A laicidade garante a liberdade de expressão para todos. Até para os que gostariam de a restringir, ou que a ela se opuseram historicamente. A ICAR pode portanto bradar contra os casamentos entre homens, ou entre mulheres, ou entre pessoas estéreis. Está no seu direito. Como nós estamos no nosso ao criticar os argumentos apresentados e a sua fundamentação. Por exemplo, que «detrimento» resulta para as famílias existentes do reconhecer-se novos tipos (legais) de família? Ou qual será o prejuízo para a «crise» de uma medida legislativa que cria novas famílias? Ou ainda, porque será a «família homossexual» mais «antropologicamente errada» do que o celibato? Finalmente, será que não compreendem que o que se deve mesmo dizer às novas gerações é que «sejam o que quiserem»?

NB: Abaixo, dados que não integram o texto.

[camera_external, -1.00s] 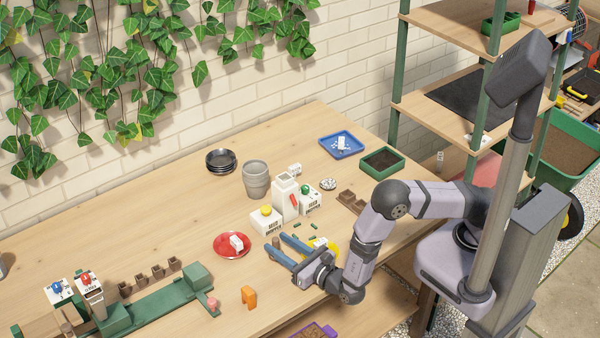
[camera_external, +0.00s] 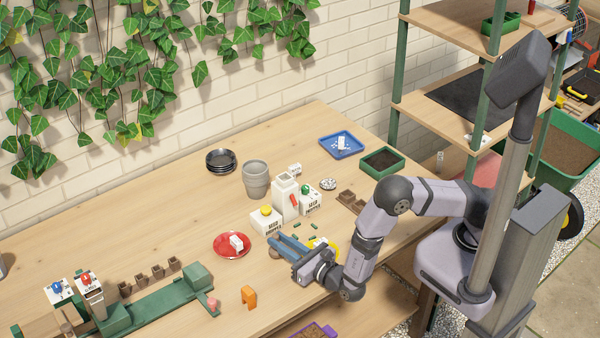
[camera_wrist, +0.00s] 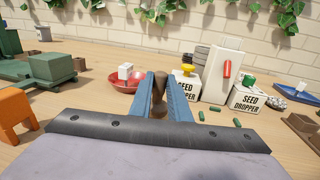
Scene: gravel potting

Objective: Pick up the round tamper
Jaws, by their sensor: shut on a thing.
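The round tamper (camera_wrist: 159,100) is a small brown wooden piece, upright between my fingers in the wrist view. Its round base shows at the fingertips in the external view (camera_external: 274,253), on or very near the table. My gripper (camera_external: 278,243) has long blue fingers, low over the table's front part, shut on the tamper. The fingers also show in the wrist view (camera_wrist: 161,88) and hide the tamper's sides.
White seed dropper boxes (camera_external: 266,222) stand just behind my gripper, with several green pellets (camera_external: 297,237) nearby. A red saucer (camera_external: 221,252) with a white block lies to the left. An orange bracket (camera_external: 248,295) stands in front-left. A grey pot (camera_external: 256,178) is farther back.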

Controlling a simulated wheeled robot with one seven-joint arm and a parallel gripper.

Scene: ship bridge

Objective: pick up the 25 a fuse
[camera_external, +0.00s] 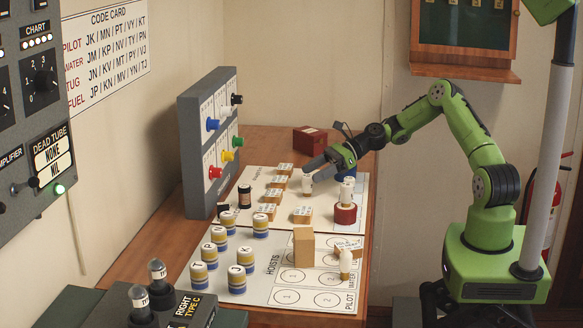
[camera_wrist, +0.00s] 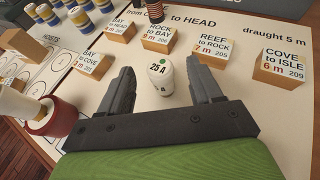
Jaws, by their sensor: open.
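The 25 A fuse (camera_wrist: 160,75) is a small white cylinder with a green dot and black "25 A" lettering. It stands upright on the white chart board, and it also shows in the external view (camera_external: 307,184). My gripper (camera_wrist: 160,88) is open, with one finger on each side of the fuse and gaps to both. In the external view my gripper (camera_external: 312,168) reaches in from the right, low over the board at the fuse.
Wooden route blocks (camera_wrist: 213,45) stand beyond the fuse. A red round holder (camera_external: 345,214) with white pieces on it stands close by on the right. Blue-and-yellow cylinders (camera_external: 238,278) and a tall wooden block (camera_external: 304,246) stand nearer the camera. A switch panel (camera_external: 212,140) rises at left.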

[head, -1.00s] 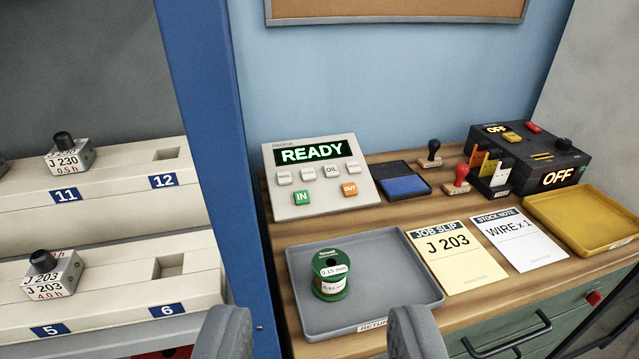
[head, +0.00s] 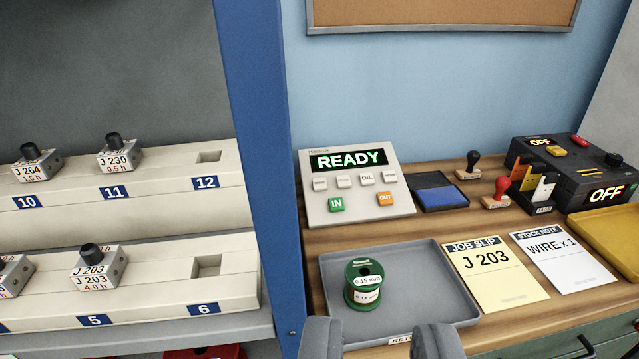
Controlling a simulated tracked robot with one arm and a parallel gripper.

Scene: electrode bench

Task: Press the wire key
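A light grey key panel (head: 357,209) stands at the back of the bench, left of centre, its lit display reading READY. Below the display is a row of small white keys (head: 344,181). One key (head: 367,178) reads OIL; the other white labels are too small to read, so I cannot tell which is the wire key. Under them are a green IN key (head: 336,205) and an orange OUT key (head: 386,199). My gripper (head: 380,338) is open and empty at the bottom edge of the view, in front of and apart from the panel.
A grey tray (head: 425,300) with a green wire spool (head: 363,284) lies between my gripper and the panel. A JOB SLIP, J 203 (head: 495,280), and a STOCK NOTE, WIRE x 1 (head: 565,265), lie right. A blue post (head: 257,150) and rack (head: 100,190) stand left.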

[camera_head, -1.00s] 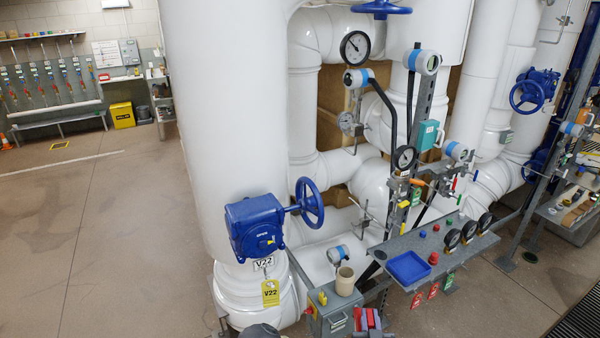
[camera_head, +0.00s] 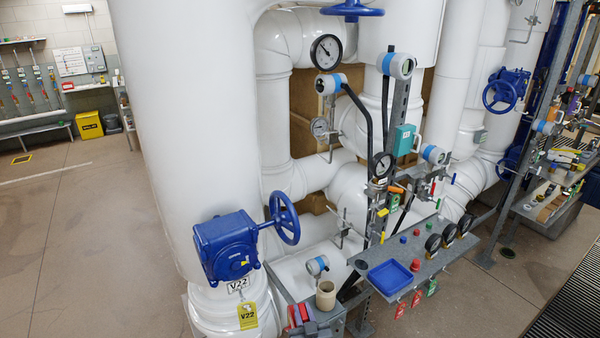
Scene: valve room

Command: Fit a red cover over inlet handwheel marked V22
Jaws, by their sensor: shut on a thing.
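The inlet handwheel (camera_head: 284,219) is a blue spoked wheel on the right of a blue valve gearbox (camera_head: 225,247), low on the big white pipe. A white V22 plate (camera_head: 238,284) and a yellow V22 tag (camera_head: 247,316) hang below the gearbox. The handwheel is bare, with no cover over it. Red pieces (camera_head: 298,313) with a dark part between them show at the bottom, below the handwheel and apart from it. I cannot tell whether they are the cover or what supports them.
A beige cup (camera_head: 326,295) stands close to the right of the red pieces. A grey shelf (camera_head: 425,270) with a blue tray (camera_head: 390,276) and several gauges juts out at right. White pipes crowd behind the wheel. The floor (camera_head: 85,240) at left is clear.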

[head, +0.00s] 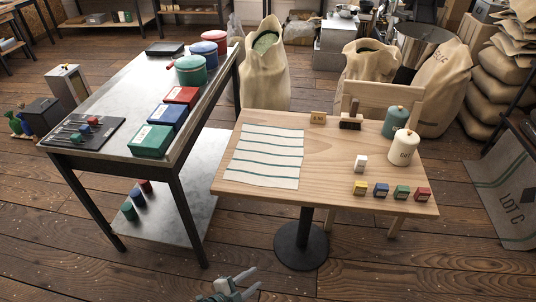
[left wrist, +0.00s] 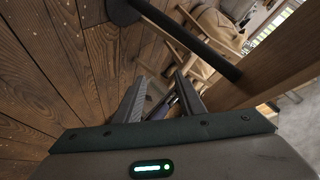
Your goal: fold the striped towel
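The striped towel (head: 265,155) is white with several thin teal stripes. It lies flat and spread out on the left part of the wooden table (head: 330,185), and nothing covers it. My left gripper (head: 236,284) is low at the bottom of the head view, in front of the table and apart from the towel. In the left wrist view its two fingers (left wrist: 158,98) stand apart, with no held object visible between them. The towel is not in the left wrist view. My right gripper is in neither view.
On the same table stand a green canister (head: 395,122), a cream canister (head: 403,148), a white block (head: 361,163) and several small coloured boxes (head: 381,190). A metal table (head: 110,105) with tins stands to the left. The table's post (left wrist: 190,42) shows in the left wrist view.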

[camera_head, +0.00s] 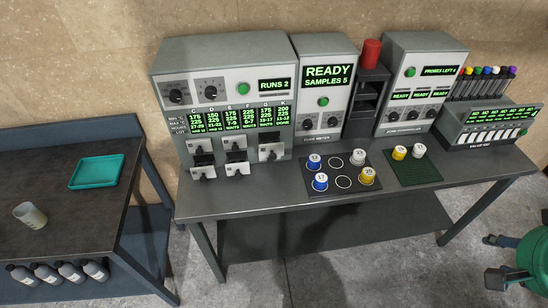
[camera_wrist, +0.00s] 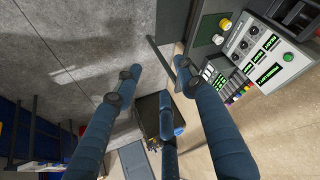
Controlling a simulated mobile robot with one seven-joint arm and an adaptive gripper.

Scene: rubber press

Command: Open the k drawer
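The grey press unit (camera_head: 222,75) stands at the left end of the long table in the head view. Its display (camera_head: 236,118) has lettered columns, with K at the far right. Several small drawer fronts with dark handles sit below the display; the rightmost front (camera_head: 270,150) lies under the G and K columns. The letters on the fronts are too small to read, so I cannot confirm which is K.
The long table (camera_head: 330,197) also bears a meter (camera_head: 324,85), a controller (camera_head: 422,85), a dark mat (camera_head: 341,197) with numbered cups and a vial unit (camera_head: 490,130). A left table (camera_head: 65,190) holds a teal tray (camera_head: 97,171) and a beaker (camera_head: 30,215). Floor shows between the tables.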

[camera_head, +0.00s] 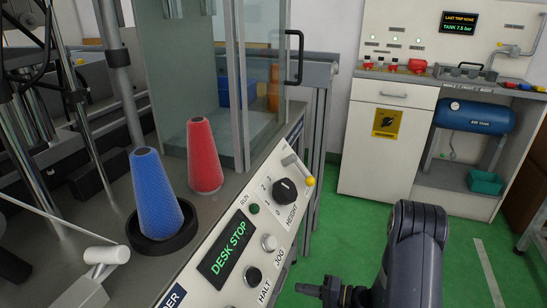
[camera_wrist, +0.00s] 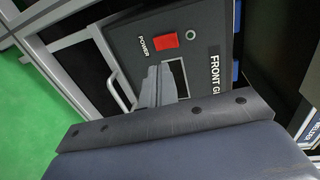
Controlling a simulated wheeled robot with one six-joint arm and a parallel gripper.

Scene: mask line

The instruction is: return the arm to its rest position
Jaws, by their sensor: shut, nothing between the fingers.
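My arm (camera_head: 412,255) stands at the lower right of the head view, bent, over the green floor in front of the machine. My gripper (camera_head: 325,290) points left near the bottom edge, low beside the machine's front, partly cut off by the frame. In the wrist view the grey fingers of my gripper (camera_wrist: 157,75) are together with nothing between them. Behind them is a dark panel (camera_wrist: 200,75) with a red POWER switch (camera_wrist: 166,40) and a partly hidden label beginning "FRONT G". I cannot tell whether the fingers touch the panel.
The control panel (camera_head: 210,292) reads DESK STOP. A blue cone (camera_head: 157,195) stands in a black ring, and a red cone (camera_head: 204,155) stands behind it. A workbench (camera_head: 385,155) with a blue air tank (camera_head: 475,117) is at the back right. Green floor (camera_head: 345,225) is open between.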

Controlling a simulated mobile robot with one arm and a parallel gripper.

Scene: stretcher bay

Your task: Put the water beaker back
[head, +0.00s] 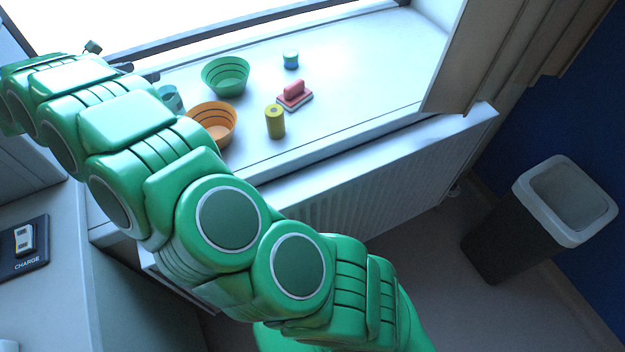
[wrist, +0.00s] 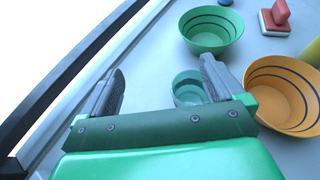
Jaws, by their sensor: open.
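A teal beaker (head: 170,97) stands on the windowsill, partly hidden by my arm in the head view. I take it to be the water beaker; its contents cannot be made out. In the wrist view the beaker (wrist: 186,87) shows between my fingers, close to the right finger, which covers part of it. My gripper (wrist: 162,80) is open with its fingers spread wide, and nothing is gripped. How far the fingertips are from the beaker cannot be told.
An orange bowl (head: 213,119) and a green bowl (head: 225,76) stand near the beaker. A yellow cylinder (head: 275,121), a red-handled block (head: 295,95) and a small blue-green pot (head: 290,60) are farther right. The sill's right part is clear. A charge pad (head: 25,247) lies lower left.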

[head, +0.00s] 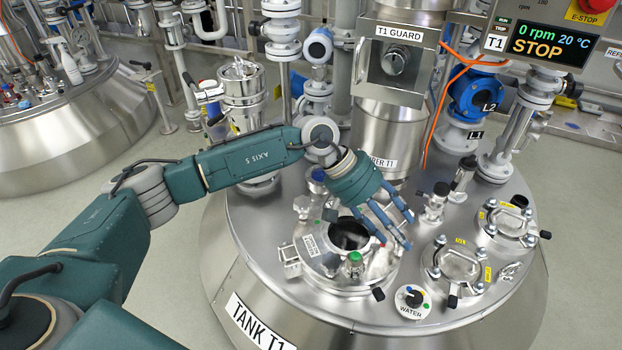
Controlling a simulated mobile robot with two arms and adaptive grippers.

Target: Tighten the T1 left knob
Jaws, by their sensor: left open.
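The tank T1 (245,318) has a steel top with a round hatch (330,277) around a dark opening (349,235). A silver knob-like fitting (302,206) stands at the hatch's left edge. A green-topped fitting (354,262) stands at its front. I cannot tell for sure which part is the T1 left knob. My left gripper (395,239) is open and empty, its blue fingers pointing down over the right side of the hatch. It is right of both fittings and hides part of the hatch's right rim. My right gripper is not in view.
A WATER dial (412,298) and two smaller ports (456,264) (509,222) lie to the right on the tank top. The T1 GUARD box (395,62) and several pipes rise behind. A STOP display (552,42) hangs at upper right.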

Evidentemente, tudo isto me parece pouco relevante. Apesar de se anunciarem indicações de voto especificando os partidos políticos «catolicamente correctos», já vai sendo tempo de ignorar a ICAR nestes debates. Nos dois referendos sobre a IVG, mostraram a sua inigualável capacidade de envenenar o debate público com panfletos terroristas, imagens sanguinolentas, manipulação de crianças, abuso das plataformas públicas que lhes oferecem (geralmente, para outras finalidades) e, não esquecer, as atoardas sobre as famigeradas «leis naturais». Querem fazê-lo em eleições legislativas? Se sim, convém recordar que há limites legais às intervenções de sacerdotes em campanhas eleitorais. Mas o melhor é mesmo arredarem, porque já não há pachorra.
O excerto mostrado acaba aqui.